§ Task objective: The entries below contain a line with "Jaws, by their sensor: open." and a line with "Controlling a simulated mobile". Retype exactly everything from the first down to the second, both included, and nothing else.

----

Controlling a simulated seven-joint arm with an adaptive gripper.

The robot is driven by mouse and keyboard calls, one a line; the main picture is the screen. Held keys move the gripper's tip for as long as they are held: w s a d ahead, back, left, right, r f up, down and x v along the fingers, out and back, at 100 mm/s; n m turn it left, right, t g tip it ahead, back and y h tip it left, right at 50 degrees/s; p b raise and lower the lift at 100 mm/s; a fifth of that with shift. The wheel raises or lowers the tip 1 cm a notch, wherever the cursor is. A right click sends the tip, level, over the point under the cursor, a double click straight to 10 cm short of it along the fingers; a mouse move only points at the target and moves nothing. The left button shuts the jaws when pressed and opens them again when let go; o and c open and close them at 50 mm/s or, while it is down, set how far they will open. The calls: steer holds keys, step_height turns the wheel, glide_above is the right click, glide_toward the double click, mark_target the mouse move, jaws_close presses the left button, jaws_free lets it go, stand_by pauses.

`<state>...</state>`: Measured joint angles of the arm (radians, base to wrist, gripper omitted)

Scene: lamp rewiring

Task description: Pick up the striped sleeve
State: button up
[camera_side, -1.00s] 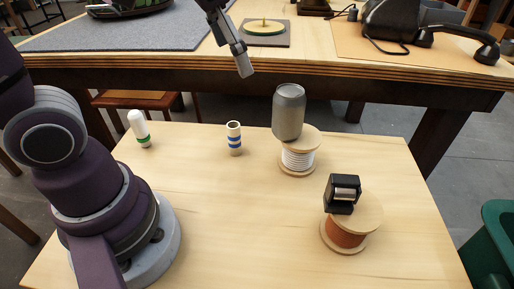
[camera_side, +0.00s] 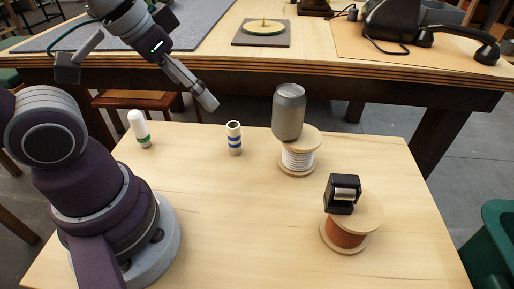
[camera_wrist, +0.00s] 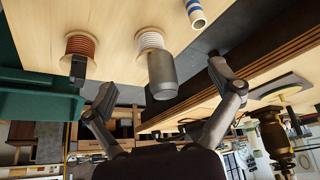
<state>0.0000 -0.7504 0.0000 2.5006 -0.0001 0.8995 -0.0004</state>
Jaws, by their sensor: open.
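The striped sleeve (camera_side: 234,138) is a small upright hollow cylinder, cream with blue bands. It stands on the light wooden table between a white-and-green piece and a spool. In the wrist view the sleeve (camera_wrist: 196,13) shows at the top edge, partly cut off. My gripper (camera_side: 207,101) is above and a little left of the sleeve in the side view, apart from it. In the wrist view my gripper (camera_wrist: 163,83) has its two fingers spread wide with nothing held between them.
A grey can (camera_side: 289,112) stands on a spool of white wire (camera_side: 298,160), close right of the sleeve. A black clip-like part (camera_side: 342,194) rests on a copper-coloured spool (camera_side: 347,238). A white piece with a green band (camera_side: 139,129) stands left. The table's front middle is clear.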

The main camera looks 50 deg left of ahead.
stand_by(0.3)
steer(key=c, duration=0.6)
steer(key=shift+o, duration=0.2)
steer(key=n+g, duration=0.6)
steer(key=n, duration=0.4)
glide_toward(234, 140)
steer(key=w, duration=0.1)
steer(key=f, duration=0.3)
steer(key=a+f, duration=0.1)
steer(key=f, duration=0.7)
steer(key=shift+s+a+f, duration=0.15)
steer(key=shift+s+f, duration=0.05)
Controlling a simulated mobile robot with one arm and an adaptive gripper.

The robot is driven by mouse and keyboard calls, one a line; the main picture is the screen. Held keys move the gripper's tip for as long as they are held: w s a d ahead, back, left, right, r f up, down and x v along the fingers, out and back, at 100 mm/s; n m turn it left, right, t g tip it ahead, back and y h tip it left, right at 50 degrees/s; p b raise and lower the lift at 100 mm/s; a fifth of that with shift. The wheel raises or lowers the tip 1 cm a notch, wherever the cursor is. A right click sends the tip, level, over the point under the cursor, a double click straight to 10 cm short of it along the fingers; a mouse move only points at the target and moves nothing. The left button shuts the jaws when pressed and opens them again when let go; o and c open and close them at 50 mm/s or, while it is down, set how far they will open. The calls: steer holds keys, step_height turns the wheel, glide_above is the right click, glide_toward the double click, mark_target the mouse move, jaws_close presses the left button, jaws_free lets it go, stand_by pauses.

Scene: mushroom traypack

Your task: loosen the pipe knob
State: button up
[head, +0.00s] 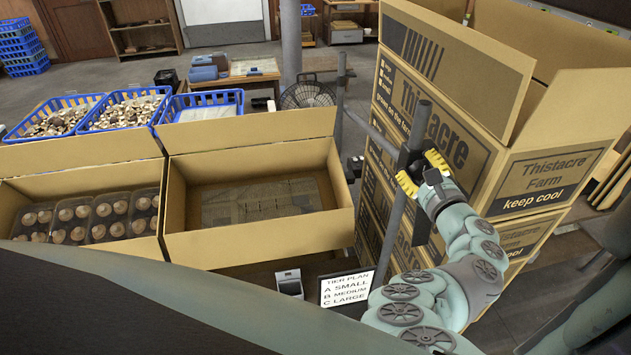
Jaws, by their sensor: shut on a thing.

----

§ Written solution:
Jaws, by their sensor: open.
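The striped sleeve (camera_side: 234,138) is a small upright hollow cylinder, cream with blue bands. It stands on the light wooden table between a white-and-green piece and a spool. In the wrist view the sleeve (camera_wrist: 196,13) shows at the top edge, partly cut off. My gripper (camera_side: 207,101) is above and a little left of the sleeve in the side view, apart from it. In the wrist view my gripper (camera_wrist: 163,83) has its two fingers spread wide with nothing held between them.
A grey can (camera_side: 289,112) stands on a spool of white wire (camera_side: 298,160), close right of the sleeve. A black clip-like part (camera_side: 342,194) rests on a copper-coloured spool (camera_side: 347,238). A white piece with a green band (camera_side: 139,129) stands left. The table's front middle is clear.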

The main camera looks 50 deg left of ahead.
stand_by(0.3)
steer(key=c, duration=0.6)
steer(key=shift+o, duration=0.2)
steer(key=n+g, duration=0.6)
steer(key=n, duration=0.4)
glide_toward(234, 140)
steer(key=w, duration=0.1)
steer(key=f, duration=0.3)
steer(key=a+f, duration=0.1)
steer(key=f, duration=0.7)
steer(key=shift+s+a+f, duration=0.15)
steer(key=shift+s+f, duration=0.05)
Controlling a simulated mobile robot with one arm and an adaptive gripper.

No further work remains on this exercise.